An issue was also taken on behalf of the applicant that the entity that existed before the incorporation of the applicant was not a company and therefore section 20(1) was inapplicable. Under section 2 of the Companies Act, “company” means a company formed and registered under this Act or an existing company while “existing company” means a company formed and registered under any of the repealed Ordinances. Clearly, therefore, a company under Cap 486 of the Laws of Kenya does not include an entity registered under the Registration of Business Names Act. Therefore where there is an existing entity with a similar name, the Registrar is empowered under section 19(2) of the Companies Act to decline the registration of the company by that name on the ground that it is undesirable. However, that is not the issue before me. Suffice it to state that the definition of a “company” under section 2 of the Companies Act does not include an entity registered under Registration of Business Names Act.

ORDER

In the result I find that the Respondent had no jurisdiction to issue the impugned directive. The same was therefore illegal. Consequently, the orders that commend themselves to me are as follows:

AN ORDER OF CERTIORARI is hereby issued removing to this Court the Respondent’s decision directing the Ex-parte Applicant herein to change its name failing which the Respondent shall exercise powers conferred upon the Respondent by Section 20 of the Companies Act Chapter 486 which directive was communicated to the Ex parte Applicant’s Advocates on record through a letter dated 17th May 2010 and the said decision is hereby quashed.

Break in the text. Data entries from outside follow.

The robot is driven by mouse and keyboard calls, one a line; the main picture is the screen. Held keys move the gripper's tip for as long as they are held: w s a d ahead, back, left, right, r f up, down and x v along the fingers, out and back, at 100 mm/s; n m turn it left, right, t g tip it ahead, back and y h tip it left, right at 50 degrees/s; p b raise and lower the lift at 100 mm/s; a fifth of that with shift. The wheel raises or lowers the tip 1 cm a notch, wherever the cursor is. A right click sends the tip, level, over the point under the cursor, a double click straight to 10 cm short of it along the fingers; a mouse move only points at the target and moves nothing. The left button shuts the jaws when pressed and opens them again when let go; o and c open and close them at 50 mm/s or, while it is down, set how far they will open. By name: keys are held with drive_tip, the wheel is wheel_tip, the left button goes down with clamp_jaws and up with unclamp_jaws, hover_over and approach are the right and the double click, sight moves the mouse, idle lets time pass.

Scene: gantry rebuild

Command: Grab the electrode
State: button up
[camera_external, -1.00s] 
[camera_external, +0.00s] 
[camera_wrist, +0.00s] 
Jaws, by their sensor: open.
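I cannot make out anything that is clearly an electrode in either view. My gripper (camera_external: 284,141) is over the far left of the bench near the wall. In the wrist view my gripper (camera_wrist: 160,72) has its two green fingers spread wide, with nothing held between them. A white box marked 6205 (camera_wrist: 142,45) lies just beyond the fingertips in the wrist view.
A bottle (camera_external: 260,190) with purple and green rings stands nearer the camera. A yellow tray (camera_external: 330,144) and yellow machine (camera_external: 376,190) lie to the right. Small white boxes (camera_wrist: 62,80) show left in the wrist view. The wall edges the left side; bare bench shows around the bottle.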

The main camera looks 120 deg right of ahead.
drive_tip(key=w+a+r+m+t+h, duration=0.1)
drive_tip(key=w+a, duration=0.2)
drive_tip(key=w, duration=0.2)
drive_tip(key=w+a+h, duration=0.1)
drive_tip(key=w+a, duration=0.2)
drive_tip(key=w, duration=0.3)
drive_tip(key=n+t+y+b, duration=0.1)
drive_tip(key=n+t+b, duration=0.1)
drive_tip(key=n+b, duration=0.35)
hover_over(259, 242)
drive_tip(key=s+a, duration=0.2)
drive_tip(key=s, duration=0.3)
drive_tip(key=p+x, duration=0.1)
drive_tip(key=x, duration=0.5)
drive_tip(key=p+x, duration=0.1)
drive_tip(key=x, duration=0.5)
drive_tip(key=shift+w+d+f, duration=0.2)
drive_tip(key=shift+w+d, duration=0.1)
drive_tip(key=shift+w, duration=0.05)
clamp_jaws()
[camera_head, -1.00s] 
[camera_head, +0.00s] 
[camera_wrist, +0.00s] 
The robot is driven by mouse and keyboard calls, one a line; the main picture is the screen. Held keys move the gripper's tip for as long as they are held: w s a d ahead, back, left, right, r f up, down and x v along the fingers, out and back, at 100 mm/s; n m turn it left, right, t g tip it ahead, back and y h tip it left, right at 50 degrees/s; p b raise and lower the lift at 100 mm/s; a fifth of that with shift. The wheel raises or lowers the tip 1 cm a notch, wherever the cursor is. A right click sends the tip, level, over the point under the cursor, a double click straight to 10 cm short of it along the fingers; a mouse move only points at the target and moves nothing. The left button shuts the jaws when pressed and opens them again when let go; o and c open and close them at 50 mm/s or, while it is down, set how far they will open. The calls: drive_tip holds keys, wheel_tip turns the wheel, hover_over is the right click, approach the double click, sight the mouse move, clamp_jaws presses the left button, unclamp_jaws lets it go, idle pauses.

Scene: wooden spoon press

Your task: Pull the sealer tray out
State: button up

AN ORDER OF PROHIBITION is further issued prohibiting the Respondent from requiring the Ex parte Applicant herein to change its name or changing the Ex-parte Applicant’s name pursuant to the powers conferred upon the Respondent by Section 20 of the Companies Act.

The costs of this application are awarded to the applicant.

Dated at Nairobi this day 11th of April 2013

G V ODUNGA

JUDGE

Delivered in the absence of the parties who were duly notified of the date of the delivery of the judgement.